*Goal of the exercise*: Transcribe each of the records below exactly, excluding all pictures.
** start of Items **
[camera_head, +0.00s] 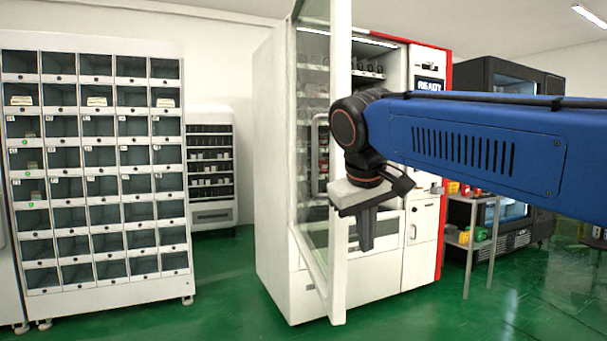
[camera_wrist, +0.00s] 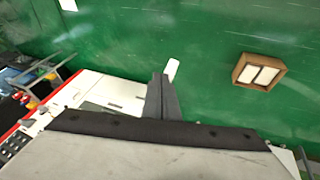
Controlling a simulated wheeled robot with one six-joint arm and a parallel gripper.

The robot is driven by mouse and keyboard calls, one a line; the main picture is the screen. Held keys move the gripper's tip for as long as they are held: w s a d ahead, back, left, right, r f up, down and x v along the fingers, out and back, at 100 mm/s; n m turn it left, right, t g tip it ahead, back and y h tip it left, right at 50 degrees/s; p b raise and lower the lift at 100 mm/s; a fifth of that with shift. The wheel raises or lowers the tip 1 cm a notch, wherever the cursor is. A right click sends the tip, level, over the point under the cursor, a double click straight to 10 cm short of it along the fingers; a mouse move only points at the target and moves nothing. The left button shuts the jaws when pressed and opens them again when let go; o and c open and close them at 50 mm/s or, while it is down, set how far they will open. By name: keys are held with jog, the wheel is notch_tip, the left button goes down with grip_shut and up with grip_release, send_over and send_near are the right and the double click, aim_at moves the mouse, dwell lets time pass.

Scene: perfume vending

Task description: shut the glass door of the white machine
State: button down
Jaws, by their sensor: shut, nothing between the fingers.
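The white machine (camera_head: 375,280) stands at the middle of the head view. Its glass door (camera_head: 315,225) stands wide open, swung out toward me from the machine's left side. The door's white free edge (camera_head: 340,285) is nearest to me, and a pale handle (camera_head: 314,155) shows near the glass. My gripper (camera_head: 367,248) points down, shut and empty, close to the right of that edge. My wrist overlaps the edge in the picture; I cannot tell whether they touch. In the wrist view my gripper (camera_wrist: 163,82) is shut, with a small white piece beside its tips, perhaps the door's edge.
A locker cabinet (camera_head: 98,115) stands at the left, with a smaller white vending machine (camera_head: 210,212) behind. A metal shelf rack (camera_head: 470,240) and a black machine (camera_head: 545,85) stand at the right. A brown box (camera_wrist: 241,71) is on the green floor. Floor in front looks clear.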

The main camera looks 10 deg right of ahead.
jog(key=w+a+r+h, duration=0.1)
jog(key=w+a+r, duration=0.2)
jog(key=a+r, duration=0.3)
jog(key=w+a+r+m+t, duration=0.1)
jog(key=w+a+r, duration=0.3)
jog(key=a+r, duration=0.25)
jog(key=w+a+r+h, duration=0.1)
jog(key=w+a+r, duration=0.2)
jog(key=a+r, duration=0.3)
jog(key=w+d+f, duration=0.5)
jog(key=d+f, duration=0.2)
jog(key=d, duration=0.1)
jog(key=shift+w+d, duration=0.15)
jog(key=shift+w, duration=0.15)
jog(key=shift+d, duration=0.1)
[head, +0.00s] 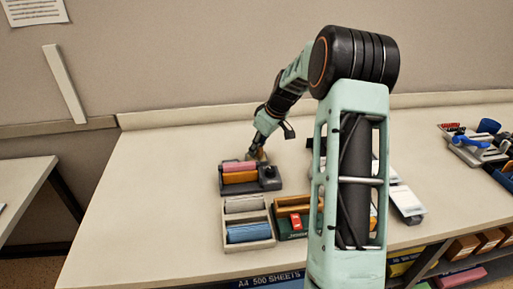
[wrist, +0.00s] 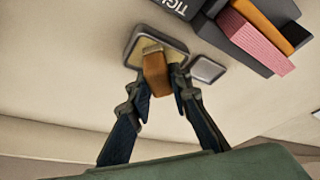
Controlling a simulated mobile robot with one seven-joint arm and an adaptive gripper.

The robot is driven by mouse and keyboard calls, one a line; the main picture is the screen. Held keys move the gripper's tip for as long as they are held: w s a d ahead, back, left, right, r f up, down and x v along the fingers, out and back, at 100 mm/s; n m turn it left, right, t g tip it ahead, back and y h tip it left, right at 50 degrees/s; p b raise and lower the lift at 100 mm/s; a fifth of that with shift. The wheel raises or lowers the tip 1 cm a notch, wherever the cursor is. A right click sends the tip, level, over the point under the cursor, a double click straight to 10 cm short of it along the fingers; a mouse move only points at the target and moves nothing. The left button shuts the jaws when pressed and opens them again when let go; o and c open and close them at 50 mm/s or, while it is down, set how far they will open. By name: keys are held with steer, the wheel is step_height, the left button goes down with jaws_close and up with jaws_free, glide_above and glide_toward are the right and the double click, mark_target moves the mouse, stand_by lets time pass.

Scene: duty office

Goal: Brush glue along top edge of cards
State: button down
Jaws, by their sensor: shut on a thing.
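My gripper (wrist: 161,84) is shut on a small brown-orange block-like handle, which looks like the glue brush (wrist: 156,68). The brush's pale far end is over or in a shallow grey square dish (wrist: 133,58) with a yellowish inside, likely glue; contact is unclear. In the head view my gripper (head: 258,154) is low over the table, just behind a dark holder (head: 233,190). A pink block (head: 238,166) and an orange block (head: 240,177) sit in that holder. They may be the cards, but I cannot make out single sheets or their top edge.
A small grey square lid-like piece (wrist: 207,70) lies beside the dish. In front of the dark holder stands a light tray (head: 262,243) with grey and blue rolls. A green-and-wood tray (head: 290,207) is beside it. The table's left side is clear.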

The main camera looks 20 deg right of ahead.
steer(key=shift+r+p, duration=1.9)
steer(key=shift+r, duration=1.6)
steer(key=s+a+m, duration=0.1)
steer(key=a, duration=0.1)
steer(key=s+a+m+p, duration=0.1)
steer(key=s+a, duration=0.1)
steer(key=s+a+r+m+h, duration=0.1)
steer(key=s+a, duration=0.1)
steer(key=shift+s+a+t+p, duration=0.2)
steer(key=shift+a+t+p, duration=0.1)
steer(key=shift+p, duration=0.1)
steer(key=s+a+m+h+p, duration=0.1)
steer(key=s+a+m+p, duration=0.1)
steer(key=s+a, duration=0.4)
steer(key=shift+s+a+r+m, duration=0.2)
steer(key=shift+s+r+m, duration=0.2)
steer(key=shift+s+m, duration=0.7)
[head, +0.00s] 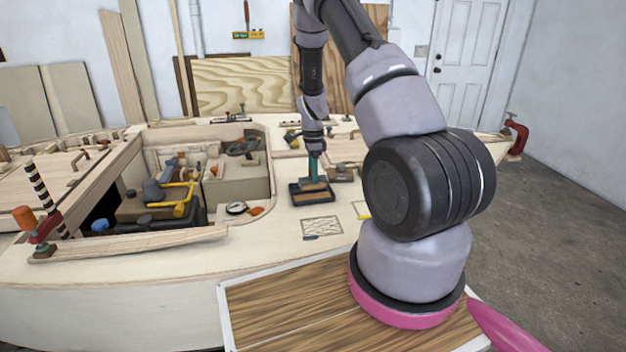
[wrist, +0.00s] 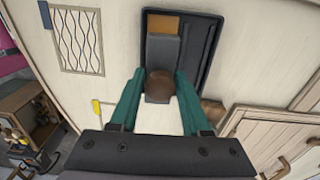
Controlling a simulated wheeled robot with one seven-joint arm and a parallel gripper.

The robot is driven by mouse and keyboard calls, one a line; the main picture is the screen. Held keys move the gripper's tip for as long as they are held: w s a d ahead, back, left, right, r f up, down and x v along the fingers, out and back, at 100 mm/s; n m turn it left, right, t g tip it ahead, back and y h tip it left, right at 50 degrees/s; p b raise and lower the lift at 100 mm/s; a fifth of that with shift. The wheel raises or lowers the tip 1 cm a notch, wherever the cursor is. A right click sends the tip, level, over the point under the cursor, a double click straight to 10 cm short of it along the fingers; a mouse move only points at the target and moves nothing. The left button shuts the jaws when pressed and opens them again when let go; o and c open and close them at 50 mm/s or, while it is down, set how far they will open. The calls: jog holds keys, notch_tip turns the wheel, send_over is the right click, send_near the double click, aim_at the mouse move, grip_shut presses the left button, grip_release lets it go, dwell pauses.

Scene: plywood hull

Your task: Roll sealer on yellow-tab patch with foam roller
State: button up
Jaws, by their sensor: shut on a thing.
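My gripper (head: 315,168) has green fingers and points down over a black tray (head: 294,199) on the pale plywood deck. In the wrist view the fingers (wrist: 160,78) are shut on the brown, rounded grip of the foam roller (wrist: 162,47). The roller's grey part lies over the tray (wrist: 205,50), with an orange-brown area at its far end. I cannot tell whether it touches the tray floor. A yellow tab (head: 364,216) marks a patch outline (head: 360,207) right of the tray, partly hidden by my arm. The yellow tab also shows in the wrist view (wrist: 97,107).
A hatched patch (head: 322,227) with a blue tab (head: 311,237) lies in front of the tray. An open hatch (head: 200,215) with tools and a compass is at left. A clamp (head: 517,135) stands at far right. Deck around the patches is mostly clear.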

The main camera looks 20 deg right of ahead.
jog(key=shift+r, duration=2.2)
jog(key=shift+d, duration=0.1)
** end of Items **
*Solution to this problem*:
[camera_head, +0.00s] 
[camera_wrist, +0.00s] 
Controlling a simulated wheeled robot with one six-joint arm and a parallel gripper.

The robot is driven by mouse and keyboard calls, one a line; the main picture is the screen. Held keys move the gripper's tip for as long as they are held: w s a d ahead, back, left, right, r f up, down and x v along the fingers, out and back, at 100 mm/s; n m turn it left, right, t g tip it ahead, back and y h tip it left, right at 50 degrees/s; p b raise and lower the lift at 100 mm/s; a fifth of that with shift. The wheel raises or lowers the tip 1 cm a notch, wherever the cursor is. A right click sends the tip, level, over the point under the cursor, a double click straight to 10 cm short of it along the fingers; a mouse move only points at the target and moves nothing. The left button shuts the jaws when pressed and opens them again when let go; o and c open and close them at 50 mm/s or, while it is down, set how far they will open. By name: keys are held with jog, the wheel is notch_tip, the left button goes down with grip_shut and up with grip_release, send_over and send_near are the right and the double click, aim_at moves the mouse, dwell lets time pass.

Scene: perfume vending

Task description: shut the glass door of the white machine
State: button down
Jaws, by their sensor: shut, nothing between the fingers.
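The white machine (camera_head: 375,280) stands at the middle of the head view. Its glass door (camera_head: 315,225) stands wide open, swung out toward me from the machine's left side. The door's white free edge (camera_head: 340,285) is nearest to me, and a pale handle (camera_head: 314,155) shows near the glass. My gripper (camera_head: 367,248) points down, shut and empty, close to the right of that edge. My wrist overlaps the edge in the picture; I cannot tell whether they touch. In the wrist view my gripper (camera_wrist: 163,82) is shut, with a small white piece beside its tips, perhaps the door's edge.
A locker cabinet (camera_head: 98,115) stands at the left, with a smaller white vending machine (camera_head: 210,212) behind. A metal shelf rack (camera_head: 470,240) and a black machine (camera_head: 545,85) stand at the right. A brown box (camera_wrist: 241,71) is on the green floor. Floor in front looks clear.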

The main camera looks 10 deg right of ahead.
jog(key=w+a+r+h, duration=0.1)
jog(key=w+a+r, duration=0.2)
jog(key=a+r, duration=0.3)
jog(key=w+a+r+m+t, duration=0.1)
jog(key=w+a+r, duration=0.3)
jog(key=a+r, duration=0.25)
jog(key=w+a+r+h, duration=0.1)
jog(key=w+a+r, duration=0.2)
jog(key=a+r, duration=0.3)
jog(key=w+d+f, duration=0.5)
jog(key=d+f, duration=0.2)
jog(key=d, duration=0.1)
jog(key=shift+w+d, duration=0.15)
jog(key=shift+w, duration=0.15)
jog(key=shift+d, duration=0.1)
[head, +0.00s] 
[wrist, +0.00s] 
Controlling a simulated mobile robot with one seven-joint arm and an adaptive gripper.

The robot is driven by mouse and keyboard calls, one a line; the main picture is the screen. Held keys move the gripper's tip for as long as they are held: w s a d ahead, back, left, right, r f up, down and x v along the fingers, out and back, at 100 mm/s; n m turn it left, right, t g tip it ahead, back and y h tip it left, right at 50 degrees/s; p b raise and lower the lift at 100 mm/s; a fifth of that with shift. The wheel raises or lowers the tip 1 cm a notch, wherever the cursor is. A right click sends the tip, level, over the point under the cursor, a double click straight to 10 cm short of it along the fingers; a mouse move only points at the target and moves nothing. The left button shuts the jaws when pressed and opens them again when let go; o and c open and close them at 50 mm/s or, while it is down, set how far they will open. By name: keys are held with steer, the wheel is step_height, the left button goes down with jaws_close and up with jaws_free, glide_above and glide_toward are the right and the double click, mark_target moves the mouse, stand_by lets time pass.

Scene: duty office

Goal: Brush glue along top edge of cards
State: button down
Jaws, by their sensor: shut on a thing.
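My gripper (wrist: 161,84) is shut on a small brown-orange block-like handle, which looks like the glue brush (wrist: 156,68). The brush's pale far end is over or in a shallow grey square dish (wrist: 133,58) with a yellowish inside, likely glue; contact is unclear. In the head view my gripper (head: 258,154) is low over the table, just behind a dark holder (head: 233,190). A pink block (head: 238,166) and an orange block (head: 240,177) sit in that holder. They may be the cards, but I cannot make out single sheets or their top edge.
A small grey square lid-like piece (wrist: 207,70) lies beside the dish. In front of the dark holder stands a light tray (head: 262,243) with grey and blue rolls. A green-and-wood tray (head: 290,207) is beside it. The table's left side is clear.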

The main camera looks 20 deg right of ahead.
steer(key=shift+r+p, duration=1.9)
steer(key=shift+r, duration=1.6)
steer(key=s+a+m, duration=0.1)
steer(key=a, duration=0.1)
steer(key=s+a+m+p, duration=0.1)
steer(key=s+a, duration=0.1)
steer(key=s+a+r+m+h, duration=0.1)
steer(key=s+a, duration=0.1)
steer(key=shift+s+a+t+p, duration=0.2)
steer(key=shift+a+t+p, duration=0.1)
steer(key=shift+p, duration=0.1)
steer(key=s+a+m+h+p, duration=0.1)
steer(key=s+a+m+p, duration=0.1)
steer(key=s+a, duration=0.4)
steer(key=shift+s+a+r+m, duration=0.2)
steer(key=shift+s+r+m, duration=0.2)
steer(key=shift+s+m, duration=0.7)
[head, +0.00s] 
[wrist, +0.00s] 
Controlling a simulated wheeled robot with one seven-joint arm and a parallel gripper.

The robot is driven by mouse and keyboard calls, one a line; the main picture is the screen. Held keys move the gripper's tip for as long as they are held: w s a d ahead, back, left, right, r f up, down and x v along the fingers, out and back, at 100 mm/s; n m turn it left, right, t g tip it ahead, back and y h tip it left, right at 50 degrees/s; p b raise and lower the lift at 100 mm/s; a fifth of that with shift. The wheel raises or lowers the tip 1 cm a notch, wherever the cursor is. A right click sends the tip, level, over the point under the cursor, a double click straight to 10 cm short of it along the fingers; a mouse move only points at the target and moves nothing. The left button shuts the jaws when pressed and opens them again when let go; o and c open and close them at 50 mm/s or, while it is down, set how far they will open. The calls: jog holds keys, notch_tip turns the wheel, send_over is the right click, send_near the double click, aim_at the mouse move, grip_shut presses the left button, grip_release lets it go, dwell pauses.

Scene: plywood hull

Your task: Roll sealer on yellow-tab patch with foam roller
State: button up
Jaws, by their sensor: shut on a thing.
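My gripper (head: 315,168) has green fingers and points down over a black tray (head: 294,199) on the pale plywood deck. In the wrist view the fingers (wrist: 160,78) are shut on the brown, rounded grip of the foam roller (wrist: 162,47). The roller's grey part lies over the tray (wrist: 205,50), with an orange-brown area at its far end. I cannot tell whether it touches the tray floor. A yellow tab (head: 364,216) marks a patch outline (head: 360,207) right of the tray, partly hidden by my arm. The yellow tab also shows in the wrist view (wrist: 97,107).
A hatched patch (head: 322,227) with a blue tab (head: 311,237) lies in front of the tray. An open hatch (head: 200,215) with tools and a compass is at left. A clamp (head: 517,135) stands at far right. Deck around the patches is mostly clear.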

The main camera looks 20 deg right of ahead.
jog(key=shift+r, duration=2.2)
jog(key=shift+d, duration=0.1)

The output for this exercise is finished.